---------- Exercise input ----------
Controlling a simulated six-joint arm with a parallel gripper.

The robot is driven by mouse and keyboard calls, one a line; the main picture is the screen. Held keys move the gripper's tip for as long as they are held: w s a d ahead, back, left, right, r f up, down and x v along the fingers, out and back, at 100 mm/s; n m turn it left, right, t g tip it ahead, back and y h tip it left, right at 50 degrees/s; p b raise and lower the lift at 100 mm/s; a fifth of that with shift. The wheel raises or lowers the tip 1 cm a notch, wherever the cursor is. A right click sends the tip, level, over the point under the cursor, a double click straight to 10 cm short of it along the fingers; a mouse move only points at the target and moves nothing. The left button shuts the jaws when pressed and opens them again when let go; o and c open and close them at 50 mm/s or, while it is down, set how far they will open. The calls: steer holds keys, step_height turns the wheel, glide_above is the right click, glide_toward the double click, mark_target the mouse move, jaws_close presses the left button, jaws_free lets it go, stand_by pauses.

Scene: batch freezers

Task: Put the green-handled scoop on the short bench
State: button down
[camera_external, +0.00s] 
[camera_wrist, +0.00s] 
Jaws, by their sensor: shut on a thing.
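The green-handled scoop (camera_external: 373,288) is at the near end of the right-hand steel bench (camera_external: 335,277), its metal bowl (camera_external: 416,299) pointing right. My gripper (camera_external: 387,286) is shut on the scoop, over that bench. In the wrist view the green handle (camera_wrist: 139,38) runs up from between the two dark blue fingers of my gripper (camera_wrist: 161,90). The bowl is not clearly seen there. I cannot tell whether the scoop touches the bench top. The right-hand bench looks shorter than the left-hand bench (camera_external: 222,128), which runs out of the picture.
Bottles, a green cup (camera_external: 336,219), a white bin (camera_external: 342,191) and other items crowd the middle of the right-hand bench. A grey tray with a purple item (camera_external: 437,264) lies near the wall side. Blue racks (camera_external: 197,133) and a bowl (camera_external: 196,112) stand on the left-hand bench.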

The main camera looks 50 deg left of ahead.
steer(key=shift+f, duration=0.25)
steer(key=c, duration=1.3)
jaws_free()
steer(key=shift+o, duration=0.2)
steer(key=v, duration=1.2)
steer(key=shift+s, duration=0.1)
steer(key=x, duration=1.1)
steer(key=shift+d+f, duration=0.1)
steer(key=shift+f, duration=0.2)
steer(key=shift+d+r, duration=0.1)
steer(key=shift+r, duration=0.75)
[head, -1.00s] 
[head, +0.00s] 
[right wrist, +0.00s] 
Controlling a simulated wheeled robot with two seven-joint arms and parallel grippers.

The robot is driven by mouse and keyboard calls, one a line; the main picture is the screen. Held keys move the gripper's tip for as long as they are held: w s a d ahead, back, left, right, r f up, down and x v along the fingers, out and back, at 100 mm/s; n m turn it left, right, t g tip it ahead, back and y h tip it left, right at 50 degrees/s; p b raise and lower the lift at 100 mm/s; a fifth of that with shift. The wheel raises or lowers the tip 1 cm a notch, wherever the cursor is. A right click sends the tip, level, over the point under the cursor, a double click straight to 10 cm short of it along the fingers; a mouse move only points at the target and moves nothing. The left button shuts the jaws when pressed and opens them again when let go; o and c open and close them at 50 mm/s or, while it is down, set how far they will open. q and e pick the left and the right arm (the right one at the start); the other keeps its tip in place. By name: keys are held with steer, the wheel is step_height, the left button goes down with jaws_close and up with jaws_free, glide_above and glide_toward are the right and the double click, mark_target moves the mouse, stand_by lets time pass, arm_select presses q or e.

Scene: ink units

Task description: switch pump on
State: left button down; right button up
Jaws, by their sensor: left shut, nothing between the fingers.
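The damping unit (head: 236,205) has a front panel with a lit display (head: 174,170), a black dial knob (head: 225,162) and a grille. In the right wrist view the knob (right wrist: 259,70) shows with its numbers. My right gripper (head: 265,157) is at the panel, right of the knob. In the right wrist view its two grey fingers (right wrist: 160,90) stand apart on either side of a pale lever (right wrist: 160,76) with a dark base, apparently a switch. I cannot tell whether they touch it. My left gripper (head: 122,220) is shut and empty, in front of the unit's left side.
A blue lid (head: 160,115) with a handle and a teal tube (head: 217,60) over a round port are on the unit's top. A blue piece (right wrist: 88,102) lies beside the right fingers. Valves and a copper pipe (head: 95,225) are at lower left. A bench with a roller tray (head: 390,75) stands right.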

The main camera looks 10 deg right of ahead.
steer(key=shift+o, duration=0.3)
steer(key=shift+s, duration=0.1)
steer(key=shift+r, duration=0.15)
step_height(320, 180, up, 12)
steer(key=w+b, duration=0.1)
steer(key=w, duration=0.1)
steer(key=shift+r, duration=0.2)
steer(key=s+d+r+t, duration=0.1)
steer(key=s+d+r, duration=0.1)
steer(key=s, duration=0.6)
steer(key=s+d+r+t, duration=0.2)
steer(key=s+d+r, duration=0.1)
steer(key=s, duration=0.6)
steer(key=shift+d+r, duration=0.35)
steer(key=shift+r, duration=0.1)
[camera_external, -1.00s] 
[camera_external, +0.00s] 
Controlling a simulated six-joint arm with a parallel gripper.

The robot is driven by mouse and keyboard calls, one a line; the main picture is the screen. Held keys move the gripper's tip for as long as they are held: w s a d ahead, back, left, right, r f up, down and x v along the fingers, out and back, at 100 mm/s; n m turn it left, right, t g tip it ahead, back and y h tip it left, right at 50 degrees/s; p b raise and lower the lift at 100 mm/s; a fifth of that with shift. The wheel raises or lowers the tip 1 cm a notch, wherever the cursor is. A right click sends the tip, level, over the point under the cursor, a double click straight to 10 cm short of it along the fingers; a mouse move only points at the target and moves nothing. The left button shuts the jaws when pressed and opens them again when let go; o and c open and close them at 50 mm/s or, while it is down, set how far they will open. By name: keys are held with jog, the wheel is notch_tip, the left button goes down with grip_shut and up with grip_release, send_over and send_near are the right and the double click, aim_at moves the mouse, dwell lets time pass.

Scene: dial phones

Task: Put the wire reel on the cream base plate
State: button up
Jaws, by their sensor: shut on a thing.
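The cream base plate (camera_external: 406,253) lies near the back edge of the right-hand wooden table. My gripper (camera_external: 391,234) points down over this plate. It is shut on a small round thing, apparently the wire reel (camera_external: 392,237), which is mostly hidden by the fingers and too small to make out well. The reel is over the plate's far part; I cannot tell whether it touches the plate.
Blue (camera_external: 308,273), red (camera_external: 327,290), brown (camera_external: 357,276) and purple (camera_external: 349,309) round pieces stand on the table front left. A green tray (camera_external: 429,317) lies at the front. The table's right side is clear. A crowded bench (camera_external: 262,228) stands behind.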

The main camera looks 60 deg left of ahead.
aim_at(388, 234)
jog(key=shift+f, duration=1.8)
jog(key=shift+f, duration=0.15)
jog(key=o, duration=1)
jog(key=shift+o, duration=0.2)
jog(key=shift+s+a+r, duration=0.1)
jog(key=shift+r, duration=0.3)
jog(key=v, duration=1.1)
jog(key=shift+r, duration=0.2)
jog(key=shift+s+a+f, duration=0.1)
----------
Task details:
Check each line above for the word "Scene" and give the number of lines that have it, nothing else.

Correct response:
3